Recent research in the area shows that like adults, infants can discriminate between discrete quantities (objects, sounds, events) and non-countable "continuous" dimensions (substance area, size, volume, height/width). In other words, they are able to determine which object is greater in number (a discrete quantity) and which is larger in size (a continuous quantity). Interestingly though, the literature provides no clear evidence that infants use numbers to perform these tasks. It appears that infants respond to amount of substance, rather than discrete numbers, even in numerical tasks such as counting objects. This counters the widely held view of a core innate numerical system and suggests instead that size is related to object identity, and that sizes of target concepts may even control our ability to recognize and compare words. This suggests that the perception of sizes and other non-countable amounts might be the true precursors of numerical ability.

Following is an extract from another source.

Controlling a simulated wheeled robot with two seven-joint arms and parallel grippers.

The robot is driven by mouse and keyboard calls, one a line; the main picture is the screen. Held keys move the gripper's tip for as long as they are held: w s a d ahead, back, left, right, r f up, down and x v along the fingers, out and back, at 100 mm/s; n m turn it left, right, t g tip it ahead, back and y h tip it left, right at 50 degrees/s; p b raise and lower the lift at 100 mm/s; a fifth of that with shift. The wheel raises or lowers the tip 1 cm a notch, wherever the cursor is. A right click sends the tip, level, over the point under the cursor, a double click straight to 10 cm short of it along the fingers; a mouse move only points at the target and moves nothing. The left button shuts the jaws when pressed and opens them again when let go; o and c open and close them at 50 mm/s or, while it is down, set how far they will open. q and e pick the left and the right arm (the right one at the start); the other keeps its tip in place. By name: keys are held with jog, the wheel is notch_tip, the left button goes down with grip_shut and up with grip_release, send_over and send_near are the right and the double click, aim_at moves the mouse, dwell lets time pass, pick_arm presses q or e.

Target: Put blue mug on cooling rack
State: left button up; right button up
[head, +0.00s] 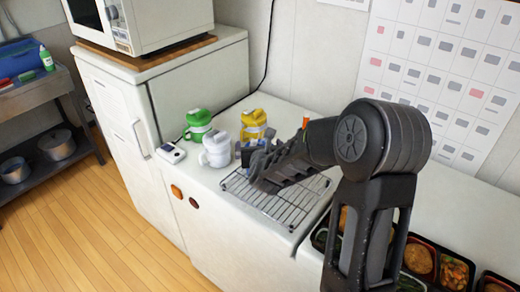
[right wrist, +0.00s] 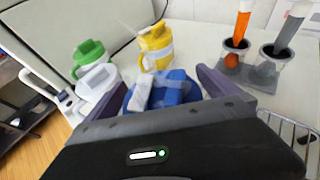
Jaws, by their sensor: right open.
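A blue mug (right wrist: 182,90) with a pale band or handle stands on the white counter, between the two spread fingers of my right gripper (right wrist: 156,84) in the right wrist view. My right gripper is open; I cannot tell whether a finger touches the mug. In the head view my right gripper (head: 260,166) hides most of the blue mug (head: 247,154). The wire cooling rack (head: 284,207) lies on the counter, just in front of the mug and partly under my right arm. My left gripper is not in view.
A green mug (head: 198,122), a white mug (head: 216,150) and a yellow mug (head: 254,121) stand close to the blue one. A small white device (head: 171,152) lies to the left. Filled bento trays (head: 420,258) are at right. Two holders with an orange and a grey handle (right wrist: 242,40) stand near the wall.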

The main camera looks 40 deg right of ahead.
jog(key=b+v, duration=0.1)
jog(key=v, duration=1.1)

Contributors to the current publication will examine these issues and the possibility that perception and evaluation of non-countable dimensions may be involved in the development of numerical cognition. Discussions of the above mentioned and related issues are important for the achievement of a comprehensive understanding of numerical cognition, its brain basis, development, breakdown in brain-injured individuals, and failures to master mathematical skills.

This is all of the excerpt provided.